March 3, 2012


Coachella: Glitz, Glamour and Vomit

Christopher Polk/Getty Images
Christopher Polk/Getty Images

“This place sucks. Over it. Never coming back.” Then (probably): “Die, die, die.” 

Those words (and many more inappropriate ones) most likely left my mouth last April, as I vomited into the dust on the side of a very slender, 200-yard-long path through the desert, lined with chain link fences on each side. This sandy hell trail was the VIP exit route from the backstage area at Coachella, and I was being passed by models and other glamorous Hollywood stars as my dinner was violently ejected from my body. Watch your feet, sweetheart.

I was then forced to walk at least three more miles to meet an imbecile driver, who, in his inability to locate our team of writers and photographers, decided he’d just smoke weed in a parking lot and make out with his girlfriend. Good thinking. On the way back to our hotel, exhausted and ill, I threatened to puke on the back of his head. So, yes, I was upset. And the next 18 hours were spent in bed or the bathroom, as many of the other writers and photographers on my team started to get food poisoning themselves. In total, four of us were laid up ill. It was the lettuce, we surmised. 

So that’s how my experience at Coachella 2011 started. Still, I can’t wait to go back this year.

Coachella is a special and especially weird place. It’s the polar opposite of a festival like Bonnaroo, my favorite, and like the city of Los Angeles itself, I detested it before I even went to visit. This, I'll admit, was based entirely on previously held beliefs and opinions, all fueled by popular clichés of L.A. culture and people. Coachella certainly upholds many of those—yes, I’m looking at you 19-year-old Cali girl with collagen IN YOUR FACE. Or you, Cali Bros that pay thousands of dollars for VIP access, then sit there all day watching paparazzi snap photos of D-list celebrities instead of seeing music.

But all that’s just one very small aspect of Coachella. It’s easy to look past the negative when you’re in paradise, and over the past three years I’ve come to love, love, love this festival. Just remember that it's about the whole experience and that getting there is half the fun.

So, without further ado, I present My List of the 10 Reasons I’m Going Back to Coachella That Have Nothing to Do With the Lineup:

10. It’s paradise. Your grandparents were smart—who doesn’t want to relax in the California desert? In April, it’s 90 degrees and sunny out, and the view of the high mountains is beautiful. Also: palm trees!

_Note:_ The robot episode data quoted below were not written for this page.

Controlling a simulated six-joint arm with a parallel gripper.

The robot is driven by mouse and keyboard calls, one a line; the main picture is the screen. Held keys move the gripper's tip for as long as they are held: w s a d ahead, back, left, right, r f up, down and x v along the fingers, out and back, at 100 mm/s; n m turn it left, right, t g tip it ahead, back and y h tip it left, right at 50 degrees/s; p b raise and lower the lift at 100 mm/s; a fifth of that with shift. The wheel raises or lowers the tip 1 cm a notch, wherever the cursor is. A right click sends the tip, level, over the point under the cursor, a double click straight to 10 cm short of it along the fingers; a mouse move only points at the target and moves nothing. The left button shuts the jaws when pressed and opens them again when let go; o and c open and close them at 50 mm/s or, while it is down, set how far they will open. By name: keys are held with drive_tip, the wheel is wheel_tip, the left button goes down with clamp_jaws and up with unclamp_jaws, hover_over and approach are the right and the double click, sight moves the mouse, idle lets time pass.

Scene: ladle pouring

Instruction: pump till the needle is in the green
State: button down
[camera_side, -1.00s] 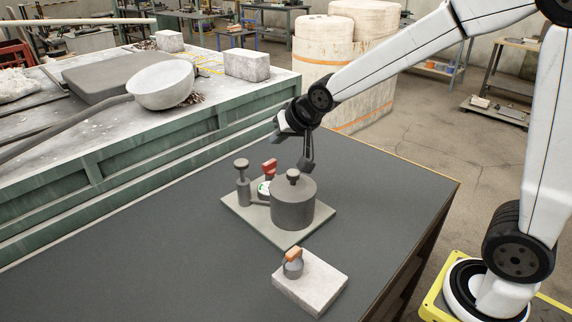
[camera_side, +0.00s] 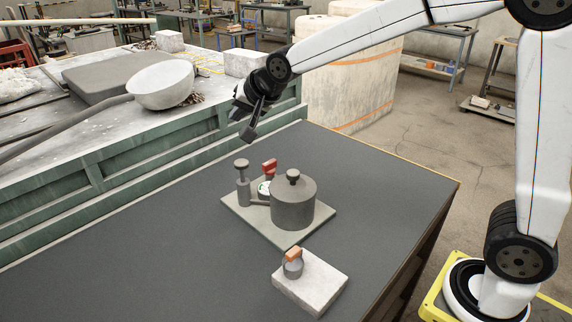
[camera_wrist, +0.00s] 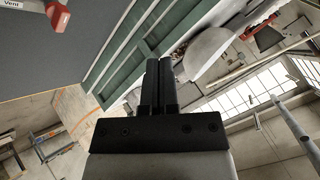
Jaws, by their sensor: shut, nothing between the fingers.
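A grey cylindrical pot (camera_side: 293,203) with a dark knob on top stands on a flat base plate (camera_side: 278,237) on the dark table. At its left on the plate stands a pump (camera_side: 243,189) with a round knob. Between them sit a small dial (camera_side: 264,187), partly hidden and too small to read, and a red handle (camera_side: 269,167). The red handle shows at the upper left of the wrist view (camera_wrist: 58,16), beside a white label reading "Vent". My gripper (camera_side: 247,135) is shut and empty, in the air above and behind the pump, touching nothing. It also shows in the wrist view (camera_wrist: 158,64).
A pale block (camera_side: 312,284) carrying a small grey piece with an orange top (camera_side: 293,262) lies in front of the plate. Behind stands a green-sided bench (camera_side: 180,165) with a white ladle bowl (camera_side: 160,86). The table's right side (camera_side: 385,195) is clear.

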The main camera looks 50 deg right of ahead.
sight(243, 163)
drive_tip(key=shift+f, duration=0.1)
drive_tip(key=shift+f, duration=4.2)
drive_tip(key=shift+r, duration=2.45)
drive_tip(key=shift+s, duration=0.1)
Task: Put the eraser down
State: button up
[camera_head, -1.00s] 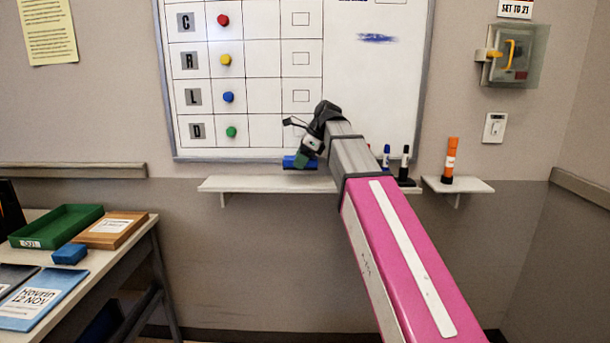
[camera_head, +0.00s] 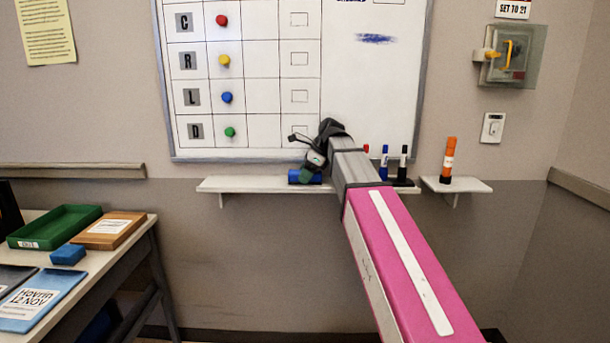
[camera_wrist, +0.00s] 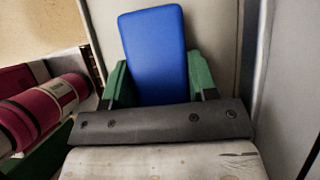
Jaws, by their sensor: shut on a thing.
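My gripper (camera_head: 314,168) is shut on the eraser. In the wrist view, the eraser (camera_wrist: 155,48) stands out between the green fingers of my gripper (camera_wrist: 158,82). My gripper and arm hide part of the eraser and of the shelf in the head view.
Blue (camera_head: 384,162) and black (camera_head: 403,164) markers stand at the shelf's right end. An orange stick (camera_head: 448,160) stands on a small shelf (camera_head: 474,185) to the right. A desk at left holds a green tray (camera_head: 55,228) and a blue block (camera_head: 68,254). The shelf's left end is clear.

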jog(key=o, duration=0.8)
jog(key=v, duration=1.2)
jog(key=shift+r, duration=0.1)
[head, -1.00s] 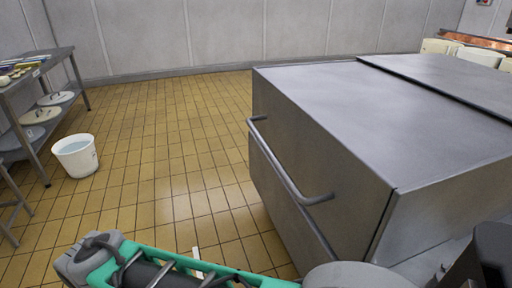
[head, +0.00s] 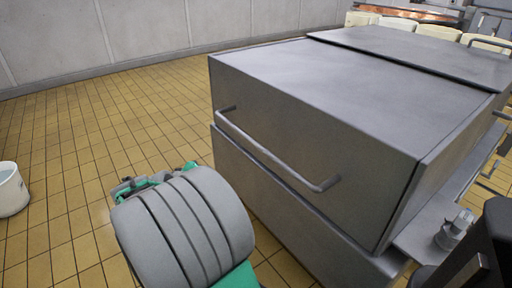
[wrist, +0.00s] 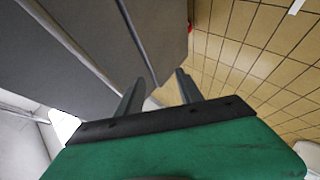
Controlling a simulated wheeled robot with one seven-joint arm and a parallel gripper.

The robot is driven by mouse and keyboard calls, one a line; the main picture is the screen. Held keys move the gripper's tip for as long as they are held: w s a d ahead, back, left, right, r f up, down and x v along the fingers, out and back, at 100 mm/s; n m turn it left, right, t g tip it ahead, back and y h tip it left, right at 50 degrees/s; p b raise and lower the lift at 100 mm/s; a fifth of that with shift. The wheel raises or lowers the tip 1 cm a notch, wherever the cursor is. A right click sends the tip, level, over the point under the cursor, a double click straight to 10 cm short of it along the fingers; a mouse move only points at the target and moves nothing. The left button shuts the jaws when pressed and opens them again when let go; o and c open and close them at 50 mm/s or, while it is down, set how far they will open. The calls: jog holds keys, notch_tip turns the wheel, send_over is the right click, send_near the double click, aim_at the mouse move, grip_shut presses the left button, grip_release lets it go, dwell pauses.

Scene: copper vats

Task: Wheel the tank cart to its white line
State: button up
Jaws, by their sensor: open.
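The tank cart (head: 310,140) is a large grey metal box with a lidded top, filling the right half of the head view. Its bar handle (head: 275,160) runs across the near face. In the wrist view the grey cart body (wrist: 165,30) fills the upper left. My gripper (wrist: 159,78) is open, its two dark fingers pointing towards the lower edge of the cart face, with nothing seen between them. A short white strip (wrist: 296,6), perhaps the white line, lies on the floor at the wrist view's top right.
A white bucket (head: 10,190) stands at the left edge of the head view. The yellow tiled floor (head: 90,135) left of the cart is clear back to the grey wall (head: 150,30). Cream containers (head: 440,32) stand behind the cart.

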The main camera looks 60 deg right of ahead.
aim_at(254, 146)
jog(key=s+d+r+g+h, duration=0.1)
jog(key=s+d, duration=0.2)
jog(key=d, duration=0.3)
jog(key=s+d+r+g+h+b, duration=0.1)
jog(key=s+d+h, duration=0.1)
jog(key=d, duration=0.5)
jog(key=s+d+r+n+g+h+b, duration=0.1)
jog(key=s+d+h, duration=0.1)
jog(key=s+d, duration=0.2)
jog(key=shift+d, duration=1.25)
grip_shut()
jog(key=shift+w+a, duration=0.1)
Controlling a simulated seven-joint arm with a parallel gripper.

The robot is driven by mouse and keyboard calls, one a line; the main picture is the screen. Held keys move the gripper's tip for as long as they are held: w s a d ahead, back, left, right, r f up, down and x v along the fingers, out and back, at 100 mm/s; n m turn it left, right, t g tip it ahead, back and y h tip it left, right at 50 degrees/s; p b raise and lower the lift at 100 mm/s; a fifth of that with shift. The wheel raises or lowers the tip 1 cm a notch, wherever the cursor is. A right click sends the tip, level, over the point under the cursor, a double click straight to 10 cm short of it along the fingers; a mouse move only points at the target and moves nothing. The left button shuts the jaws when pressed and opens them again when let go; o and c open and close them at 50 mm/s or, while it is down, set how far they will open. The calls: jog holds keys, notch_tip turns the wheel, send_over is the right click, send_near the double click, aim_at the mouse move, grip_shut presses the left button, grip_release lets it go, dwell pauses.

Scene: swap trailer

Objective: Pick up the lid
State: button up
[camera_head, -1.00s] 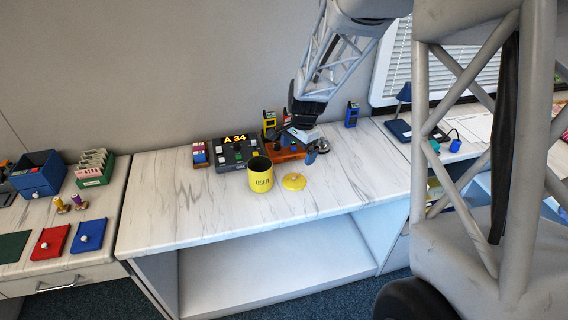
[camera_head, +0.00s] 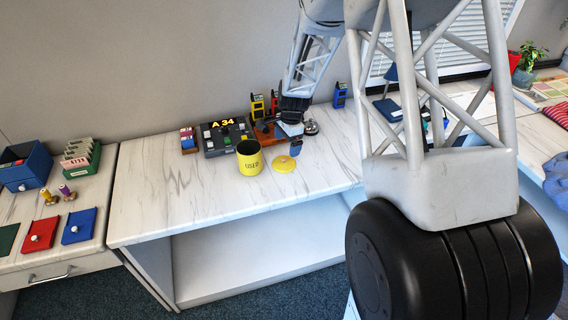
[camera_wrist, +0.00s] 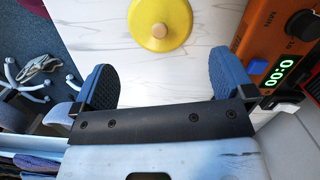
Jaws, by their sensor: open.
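The yellow lid (camera_head: 284,163) lies flat on the white marbled counter, just right of the yellow canister marked USED (camera_head: 250,158). In the wrist view the lid (camera_wrist: 172,22) is a round yellow disc with a tan knob in its middle, partly cut off by the top edge. My gripper (camera_wrist: 163,82) is open and empty, its two blue pads apart. The lid is beyond the fingertips, roughly centred between them, and not touched. In the head view my gripper (camera_head: 296,140) is above the counter behind the lid. The canister is upright with its top open.
An orange timer box (camera_wrist: 280,45) with a green display stands close to my right finger. A dark keypad device showing A 34 (camera_head: 224,136) is behind the canister. A blue device (camera_head: 340,94) stands at the back right. The counter's front left (camera_head: 165,205) is clear.

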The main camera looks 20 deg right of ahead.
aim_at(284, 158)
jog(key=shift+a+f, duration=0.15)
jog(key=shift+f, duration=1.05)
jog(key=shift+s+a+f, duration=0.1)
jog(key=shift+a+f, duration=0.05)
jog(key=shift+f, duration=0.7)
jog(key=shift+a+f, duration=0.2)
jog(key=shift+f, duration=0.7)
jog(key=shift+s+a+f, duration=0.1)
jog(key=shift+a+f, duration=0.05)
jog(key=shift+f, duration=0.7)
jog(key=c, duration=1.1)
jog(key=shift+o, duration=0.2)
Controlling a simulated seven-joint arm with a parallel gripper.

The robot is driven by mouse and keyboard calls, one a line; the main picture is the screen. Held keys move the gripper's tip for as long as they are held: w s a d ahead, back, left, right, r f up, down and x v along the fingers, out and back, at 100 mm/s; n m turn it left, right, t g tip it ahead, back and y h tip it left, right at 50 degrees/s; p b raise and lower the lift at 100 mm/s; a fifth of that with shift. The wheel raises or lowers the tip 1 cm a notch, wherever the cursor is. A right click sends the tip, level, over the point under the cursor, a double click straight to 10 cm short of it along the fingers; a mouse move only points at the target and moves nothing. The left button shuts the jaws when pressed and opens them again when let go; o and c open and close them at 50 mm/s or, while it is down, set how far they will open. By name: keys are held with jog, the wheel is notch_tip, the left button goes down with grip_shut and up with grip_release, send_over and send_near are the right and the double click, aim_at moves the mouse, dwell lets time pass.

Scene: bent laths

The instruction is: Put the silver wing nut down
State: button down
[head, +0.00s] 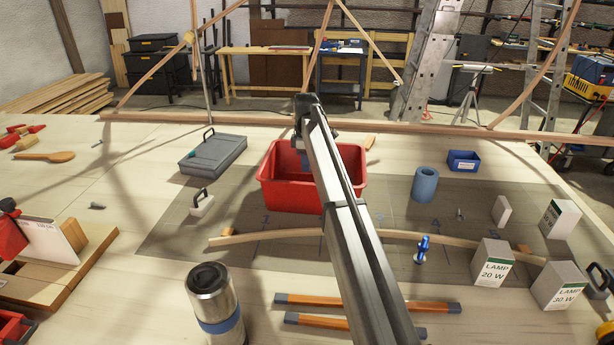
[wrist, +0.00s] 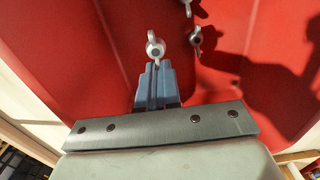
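My gripper (head: 305,166) reaches down into the red bin (head: 275,192) in the head view, where my arm hides much of the bin's inside. In the wrist view its blue fingers (wrist: 157,68) are close together. The silver wing nut (wrist: 155,47) is at their tips, with one wing between them and the other pointing away. The red bin's floor and walls (wrist: 90,50) fill most of the wrist view. Another small wing nut (wrist: 196,38) shows beside the held one, apart from the fingers, with part of a further metal piece (wrist: 187,7) at the top edge.
A grey case (head: 213,155) stands left of the bin, and a blue cylinder (head: 425,184) and small blue box (head: 463,160) stand right. A bent lath (head: 390,234) crosses in front. A flask (head: 214,305) and lamp boxes (head: 493,264) stand nearer.

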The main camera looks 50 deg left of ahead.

9. Los Angeles. It's a two-hour drive from L.A. to Coachella, and chances are you'll be through the city at some point on your journey. If you fly into LAX, take 30 minutes and go eat a fish taco in Silver Lake. Cruise Mulholland Drive or Hollywood Boulevard, or drive down to Venice Beach and stretch your legs on the sand before heading out. 

8. Shorts. When was the last time you wore shorts? After the long winter months, April comes just in time to save people from seasonal affective disorder. I’d have to dig through my closet just to find a pair of shorts right now, and that prospect excites me.

7. Slushies. I’m a seasoned slushy hound—I spent six years of my life working at a slushy stand at the Gorge Amphitheatre, home of Sasquatch Fest, in Washington State. Coachella has some of the best slushies I’ve ever tasted. They balance their favor and temperatures just right.

6. Road trip. It’s the Wild West, people, and there are plenty of oddities to see just off the highway between Los Angeles and Indio, like the Cabazon Dinosaurs seen in Pee-Wee's Big Adventure and the Integratron!

5. The stars. Call me a city boy. Call me a romantic. But let it be known that you can really see the stars when you’re way up in the California desert. Take a minute and look up.

4. Pools! At some point you’ll go swimming, and few things are as memorable or youthful or quintessentially summer than plunging into a pool, late at night, with a bunch of friends.

3. House party! At Bonnaroo, the action is in the campgrounds. At Coachella, it’s at the fancy vacation homes on golf courses, where concertgoers shack up and throw raging parties.

2. Get a tan. Yep. Just be careful and wear some blocker or you’ll be a lobster.

1. The grass. No, like, literally the lawn. The grass on the polo fields, where the festival is held, is perfect. I wouldn’t take my shoes off at any other festival, but at Coachella I do handstands and run around in the stuff.